There are a great many reasons why Black History Month is celebrated in February, and this particular reason signifies something very important in the role of sports. The end of January marks the birthday of an amazing second baseman, a great human being and father, and someone who made history throughout his time. His name: Jackie Robinson, a truly great person that broke barriers.

Jackie Robinson was a great baseball player who played with the Brooklyn Dodgers (who later moved to California and became the Los Angeles Dodgers) from 1947 to 1957. He won it all in MLB, winning the inaugural Rookie of the Year Award in 1947, winning National League MVP in 1949, and winning a World Series championship in 1955. He was also named to the NL All-Star Team in six straight seasons from 1949 to 1954. He embodied the spirit of a Hall of Famer throughout his career, and he was inducted into the Hall on his first ballot in 1962.

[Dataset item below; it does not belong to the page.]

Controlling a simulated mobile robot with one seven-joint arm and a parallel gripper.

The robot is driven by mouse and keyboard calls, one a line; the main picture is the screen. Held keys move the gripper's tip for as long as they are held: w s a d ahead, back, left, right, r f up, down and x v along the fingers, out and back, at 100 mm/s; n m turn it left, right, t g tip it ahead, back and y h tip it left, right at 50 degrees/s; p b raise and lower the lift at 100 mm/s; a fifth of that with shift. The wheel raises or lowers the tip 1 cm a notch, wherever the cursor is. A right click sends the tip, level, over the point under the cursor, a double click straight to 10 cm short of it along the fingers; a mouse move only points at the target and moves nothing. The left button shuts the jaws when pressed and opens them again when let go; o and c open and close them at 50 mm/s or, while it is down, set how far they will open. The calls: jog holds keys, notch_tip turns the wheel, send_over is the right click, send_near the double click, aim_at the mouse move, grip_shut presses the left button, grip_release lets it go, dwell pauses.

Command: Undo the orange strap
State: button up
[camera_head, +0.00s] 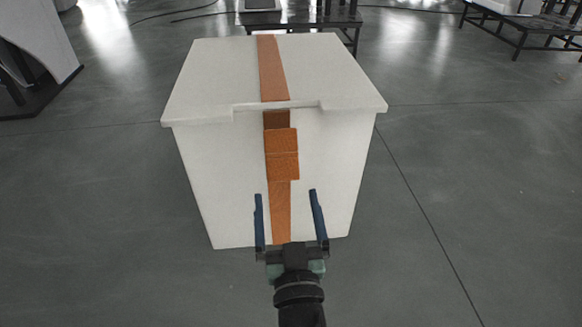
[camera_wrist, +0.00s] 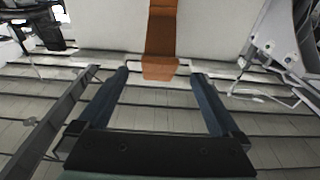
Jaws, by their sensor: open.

Jackie Robinson was breaking barriers all around because he was the first African-American to play baseball in the Major Leagues, which broke the color barrier for other people. The actor who played Jackie Robinson (Chadwick Boseman) in the movie 42 brought a lot of attention to Robinson and did an excellent job portraying a legendary man who made history in baseball and in all of sports in general. I want people to know that even though Jackie Robinson broke barriers, I know that many people can make history in other things and make everything seem possible no matter what!